-- BEGIN Supplied information --

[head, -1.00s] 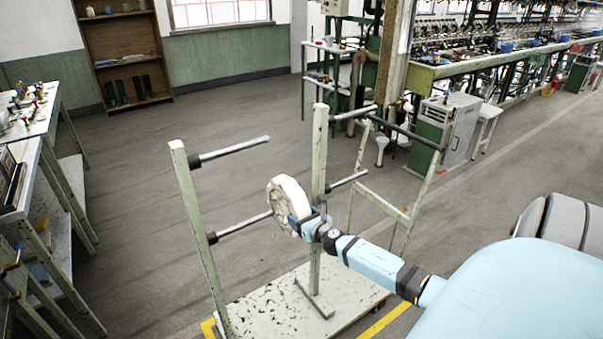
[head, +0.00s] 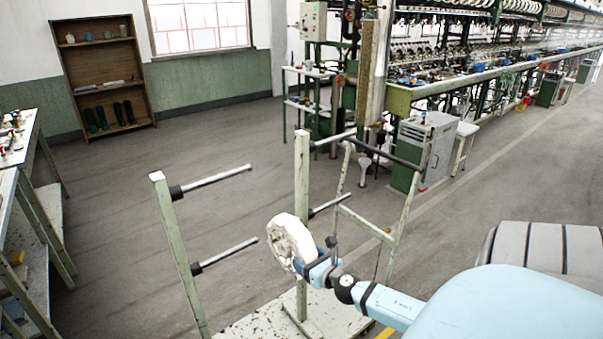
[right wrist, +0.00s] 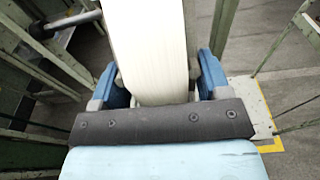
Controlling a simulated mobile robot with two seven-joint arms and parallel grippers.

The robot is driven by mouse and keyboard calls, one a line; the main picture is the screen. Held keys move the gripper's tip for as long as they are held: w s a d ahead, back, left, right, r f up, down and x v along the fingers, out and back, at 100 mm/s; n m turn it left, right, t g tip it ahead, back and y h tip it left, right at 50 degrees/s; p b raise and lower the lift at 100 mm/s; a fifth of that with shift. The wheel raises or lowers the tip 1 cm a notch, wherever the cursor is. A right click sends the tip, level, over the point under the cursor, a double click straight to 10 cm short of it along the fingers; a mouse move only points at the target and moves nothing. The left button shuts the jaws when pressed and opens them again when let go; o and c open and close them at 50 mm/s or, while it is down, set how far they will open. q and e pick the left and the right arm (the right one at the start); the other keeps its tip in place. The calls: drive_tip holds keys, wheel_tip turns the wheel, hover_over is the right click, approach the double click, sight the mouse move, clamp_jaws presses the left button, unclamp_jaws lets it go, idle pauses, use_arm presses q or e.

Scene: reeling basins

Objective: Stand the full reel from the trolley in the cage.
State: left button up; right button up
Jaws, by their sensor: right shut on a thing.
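The full reel (head: 288,240) is a thick cream-white ring, held upright in the head view. My right gripper (head: 312,262) is shut on its near edge. In the right wrist view the reel (right wrist: 150,45) stands between the two blue fingers of the right gripper (right wrist: 157,85). The trolley (head: 340,305) has pale green posts with bare horizontal pegs, such as the lower left peg (head: 228,255). The reel is clear of that peg's tip, to its right. My left gripper is not in view. I cannot make out the cage.
A workbench (head: 30,190) stands at the left. A brown shelf (head: 100,75) is against the back wall. The long reeling machine (head: 480,85) and a grey-green cabinet (head: 425,150) stand at the right. Open floor (head: 110,200) lies behind the trolley.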

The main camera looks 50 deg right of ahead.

-- END Supplied information --

Starting at the line that contains "Controlling a simulated" and ending at the line that contains "State: left button up; right button up", repeat each line exactly, both ends included, and nothing else.

Controlling a simulated mobile robot with two seven-joint arms and parallel grippers.

The robot is driven by mouse and keyboard calls, one a line; the main picture is the screen. Held keys move the gripper's tip for as long as they are held: w s a d ahead, back, left, right, r f up, down and x v along the fingers, out and back, at 100 mm/s; n m turn it left, right, t g tip it ahead, back and y h tip it left, right at 50 degrees/s; p b raise and lower the lift at 100 mm/s; a fifth of that with shift. The wheel raises or lowers the tip 1 cm a notch, wherever the cursor is. A right click sends the tip, level, over the point under the cursor, a double click straight to 10 cm short of it along the fingers; a mouse move only points at the target and moves nothing. The left button shuts the jaws when pressed and opens them again when let go; o and c open and close them at 50 mm/s or, while it is down, set how far they will open. q and e pick the left and the right arm (the right one at the start); the other keeps its tip in place. The calls: drive_tip holds keys, wheel_tip turns the wheel, hover_over is the right click, approach the double click, sight the mouse move, clamp_jaws presses the left button, unclamp_jaws lets it go, idle pauses, use_arm presses q or e.

Scene: reeling basins

Objective: Stand the full reel from the trolley in the cage.
State: left button up; right button up

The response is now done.